The question and answer which follows at T154.41 - 154.47 are a result of Mr Brincat's evidence at T147.25 - 147.45 that he thought additional funding had been provided by Dr Olbourne to Investec, which is clearly erroneous and Investec is not a party to the HoA or the other documents signed in July or August 2007. Mr Brincat gained the impression from what he was told that even though the Diskoroses would still be contractually bound under the building contract, Dr Olbourne would be taking over the project and would be financing it, and I find that he passed that understanding on to Mr Chebaia, as it was intended he do.
54. Whilst the phrase "Seacrest as agent for the Ethel Street Project" has no meaning at law, it reflects the fact that a significant change had occurred, namely that the Diskoroses would no longer have any input in the project and Karl Diskoros' resignation precluded any indirect involvement through Seacrest. Since the HoA said Dr Olbourne or his "nominee entity", it is possible to view Seacrest as the nominee referred to in the HoA. There are three reasons why I do not think that it is appropriate to do so. Firstly, if Seacrest was the nominee, it would not be necessary to have added the words "as agent for the Ethel Street Project". Secondly, the money, although paid by Seacrest to Excell, was provided by the Superannuation Fund: T77.29 - 77.38 and T97 and Exhibit A4 at p 1214. Thirdly, since Dr Olbourne was not a director or shareholder of Seacrest and Duncan was involved in the building industry and owned and legally controlled Seacrest, there would be no reason for Dr Olbourne to be involved in any activity in August 2007 or thereafter prior to his being given possession of the three units which were the subject of the put and call options. Further, if Dr Olbourne had nominated an entity then it was incumbent on him to tell Excell who that entity was and he did not do so. In my view, what had transpired is that Seacrest was now taking instructions from someone other than the Diskoroses and there are only three possibilities as to who that was:
(1) Dr Olbourne;
(2) Dr Olbourne as one of the trustees of the Superannuation Fund; or
(3) Meccashore.
55. So far as (3) is concerned, there is nothing to indicate that Meccashore was the entity appointed as Dr Olbourne's nominee under the HoA. Meccashore did not purport to do anything under the building contract and it did not pay any further money, whereas the Superannuation Fund did pay those monies. As it was conceded (see T267.20 - T267.30) that there is no impediment to Dr Olbourne being found to have been party to an arrangement as trustee of the Superannuation Fund even though Mrs Olbourne was not joined to the adjudication or to these proceedings, it is not necessary to determine which of (1) or (2) is the more apt description.

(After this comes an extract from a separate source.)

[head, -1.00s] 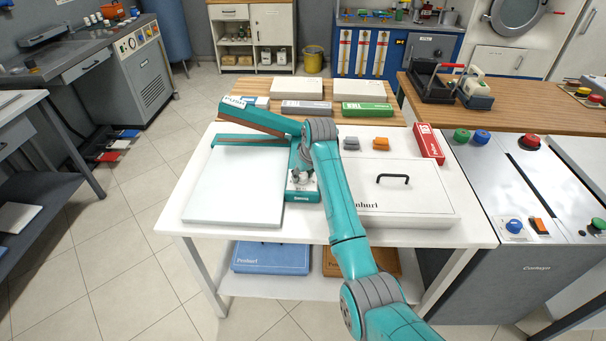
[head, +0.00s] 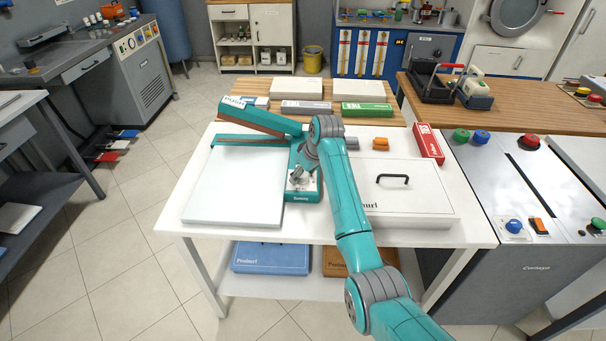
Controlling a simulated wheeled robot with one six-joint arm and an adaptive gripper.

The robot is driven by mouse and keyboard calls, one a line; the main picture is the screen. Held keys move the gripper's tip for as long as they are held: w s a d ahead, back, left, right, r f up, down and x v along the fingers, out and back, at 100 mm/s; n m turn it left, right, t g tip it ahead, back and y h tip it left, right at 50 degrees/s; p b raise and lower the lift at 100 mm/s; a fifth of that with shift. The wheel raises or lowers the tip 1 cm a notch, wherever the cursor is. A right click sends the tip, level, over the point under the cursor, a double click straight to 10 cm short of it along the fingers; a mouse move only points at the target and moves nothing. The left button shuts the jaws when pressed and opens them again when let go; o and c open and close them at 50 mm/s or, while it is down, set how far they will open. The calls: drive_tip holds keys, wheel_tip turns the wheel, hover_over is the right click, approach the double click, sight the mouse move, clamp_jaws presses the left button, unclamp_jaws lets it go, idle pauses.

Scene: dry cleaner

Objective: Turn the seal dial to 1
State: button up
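The teal sealer (head: 303,196) stands on the white table, to the right of a flat white plate (head: 233,187). Its raised lever arm (head: 262,119), marked PUSH, slants above the back of the plate. My gripper (head: 297,175) points down over the pale control panel on the sealer's front end. The seal dial is not clearly visible; my gripper covers part of the panel, and the numbers are too small to read. I cannot tell whether the fingers touch or hold the dial, or whether they are open or shut.
A white case (head: 405,192) with a black handle lies right of my arm. A grey block (head: 351,143), an orange block (head: 380,144) and a red box (head: 429,144) lie behind it. A grey console (head: 510,190) with buttons stands at right.

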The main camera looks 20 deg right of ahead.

56. I am satisfied that Dr Olbourne told Mr Chebaia in the second half of June 2007 that it was his intention to take over effective control of the project and to organise funding so as to persuade Excell to return to finish the work, should he do so, and that the provision of the HoA to Excell was confirmation to Excell that Dr Olbourne had obtained the Diskoroses' agreement to his doing so.
57. I think that Dr Olbourne intentionally created an expectation in Mr Chebaia that Dr Olbourne would take over and fund the project shortfall, direct the builder through Mr Brincat or Seacrest and be responsible for paying Excell, and hence, mutual rights and obligations were created in the context of the building works for the project, this constituting an 'arrangement' within the meaning of s 4 of the Act. Dr Olbourne's reference to his willingness to assume obligations limited to completion of the project in his email of 24 July 2007 to Mr Diskoros: see [44(6)] above, is consistent with this conclusion.
The s 7(3)(c) Issue
58. The submissions filed on behalf of Dr Olbourne say nothing about this issue, other than in the context of an attack on the Adjudicator's decision. The submissions filed on behalf of Excell do refer to the point. The arrangement which Excell asserts is not one whereby it is asserted Dr Olbourne agreed to lend money to Excell or guarantee the payment of money owing to Excell or repay money lent nor is it alleged that Dr Olbourne provided an indemnity with respect to construction work carried out. S 7(3)(c)(iii) would, therefore, seem to have no relevance to this matter.